5 of 220 comments (clear)

  1. Re:Still lightyears off of today's PC hardware by fuzzyfuzzyfungus · · Score: 5, Interesting

    " Toying with 8-10% GPU consumption is insignificant in the big picture."

    I suspect that MS (and Sony) have no expectation of pulling a miracle out of their hat, or doing anything about the fact that consoles always become increasingly unimpressive vs. PCs as their release period drags on. However, given that MS is currently facing a modest; but somewhat embarrassing, graphical prettiness gap vs. Sony, they have a certain incentive to free up what they can to ensure that any comparisons are as flattering as hardware choices far too late to change will allow them to be.

  2. Re:Still lightyears off of today's PC hardware by Kartu · · Score: 5, Interesting

    Fact remains that even moderate PCs today outperform both the PS4 and Xbox One at a similar price point.

    I'm not quite sure about that.
    PS4 has a GPU that is between AMD 7850 / 7870, when building your PC you'd pay 150+ Euro for the GPU alone.

    Despite "common knowledge" that "PCs are faster", at least if we can trust Valve's statistics (about a third of their PC users run games on an integrated GPU!), no it isn't.
    7870 is a good mid range GPU these days even in PC world.
    One could argue about underwhelming CPU part , but 8Gb GDDR5 and software written to use most of it's 8 cores makes up for it.

  3. Re:Still lightyears off of today's PC hardware by Firethorn · · Score: 4, Interesting

    Despite "common knowledge" that "PCs are faster", at least if we can trust Valve's statistics (about a third of their PC users run games on an integrated GPU!), no it isn't.

    Consider how many laptops are out there... My laptops have both integrated and dedicated GPUs, depending on when Steam's survey comes up they can get quite different results. For that matter I've been playing quite a few 'casual' games that shouldn't stress ANY CPU on my laptop.

    Also, to echo the AC - Source on the 7850/7870 thing? I know that all of my cards from the last 5 years handles 1080P rendering just fine.

    --
    I don't read AC A human right
  4. I can't be bothered with either by Viol8 · · Score: 5, Interesting

    From what I've seen the improvement in graphics from my PS3 to the PS4 or XB1 just isn't enough to justify spending the money on a new console.

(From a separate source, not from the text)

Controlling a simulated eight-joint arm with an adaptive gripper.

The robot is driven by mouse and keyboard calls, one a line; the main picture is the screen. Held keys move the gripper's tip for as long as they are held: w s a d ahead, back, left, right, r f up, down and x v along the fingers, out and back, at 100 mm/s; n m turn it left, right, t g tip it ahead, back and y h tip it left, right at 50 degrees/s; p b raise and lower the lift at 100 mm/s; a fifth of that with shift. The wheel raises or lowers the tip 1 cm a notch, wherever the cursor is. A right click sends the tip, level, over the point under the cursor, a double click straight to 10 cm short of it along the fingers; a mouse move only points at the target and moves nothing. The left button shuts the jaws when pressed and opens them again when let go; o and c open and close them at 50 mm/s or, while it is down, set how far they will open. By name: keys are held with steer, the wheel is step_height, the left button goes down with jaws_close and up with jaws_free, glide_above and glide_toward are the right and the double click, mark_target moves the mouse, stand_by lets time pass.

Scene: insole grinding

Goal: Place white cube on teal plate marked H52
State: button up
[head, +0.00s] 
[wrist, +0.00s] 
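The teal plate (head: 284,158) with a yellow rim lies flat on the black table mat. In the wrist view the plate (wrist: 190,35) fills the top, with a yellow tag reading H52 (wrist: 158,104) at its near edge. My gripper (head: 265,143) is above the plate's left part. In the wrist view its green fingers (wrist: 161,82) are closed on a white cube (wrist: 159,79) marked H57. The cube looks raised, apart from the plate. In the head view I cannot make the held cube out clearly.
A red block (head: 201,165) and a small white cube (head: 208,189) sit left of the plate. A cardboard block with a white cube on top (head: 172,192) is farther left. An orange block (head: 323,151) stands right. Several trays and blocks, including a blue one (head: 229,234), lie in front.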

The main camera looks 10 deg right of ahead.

I think like a lot of people I'll be skipping this generation and seeing what comes around in the next 5-10 years.

  5. Re:Too little, too late by stdarg · · Score: 4, Interesting

    The vast majority of my time on the Xbone so far has been in the Amazon Instant Video app. It turns out that the Kinect is (or rather, could be) a great tool for occasional user input. The irritating thing about using the controller in this scenario is that it turns off after some period of inactivity (which is still long enough that your battery drains pretty quickly). So if you want to pause, or move on the next episode, you have to turn on the controller and let it sync wirelessly with the console, which takes a good 5 seconds.

    Enter the Kinect.. now you can say "xbox pause" and it pauses. "Xbox play" resumes. "Xbox stop... yes... episode 6" goes to the next episode.

    In theory.

    The problem is, seemingly at random, one of the commands won't work. It opens up the xbox voice control screen which has some generic commands. It might say something like "Play is not available from here" or something. After many minutes of frustrating experimentation, it turns out that sometimes you have to say "select" before giving the same command that may have worked 2 minutes ago. So it's like, "xbox pause" then a few minutes later "xbox play... xbox.. xbox select.. play." That's dumb.

    The other problem is the app needs to be intelligently designed for voice control. Amazon Instant Video is NOT one of these apps. The voice commands map pretty directly to the controller commands, but of course the controller is much faster than the voice recognition. A good example of where that's annoying is rewinding and fast forwarding. "Xbox rewind" starts rewinding.. at 2x speed. So if you want to skip back 30 seconds, it'll take 15 seconds to do so. That's no good. So you can say "faster" which increases the speed. Of course, it takes the xbox a second to recognize the command. If you're rewinding 10 minutes, you end up saying "faster [pause] faster [pause] faster [pause]." It's obscene sounding and it takes forever. Then you let it go for a few more seconds... and "play!" But the voice control just timed out, so it's still rewinding. "Xbox play!" and a second later it starts, but you rewound a few minutes too far. And it's too much of a bother to fast forward.

    But that's mostly the app's fault, not the Kinect's.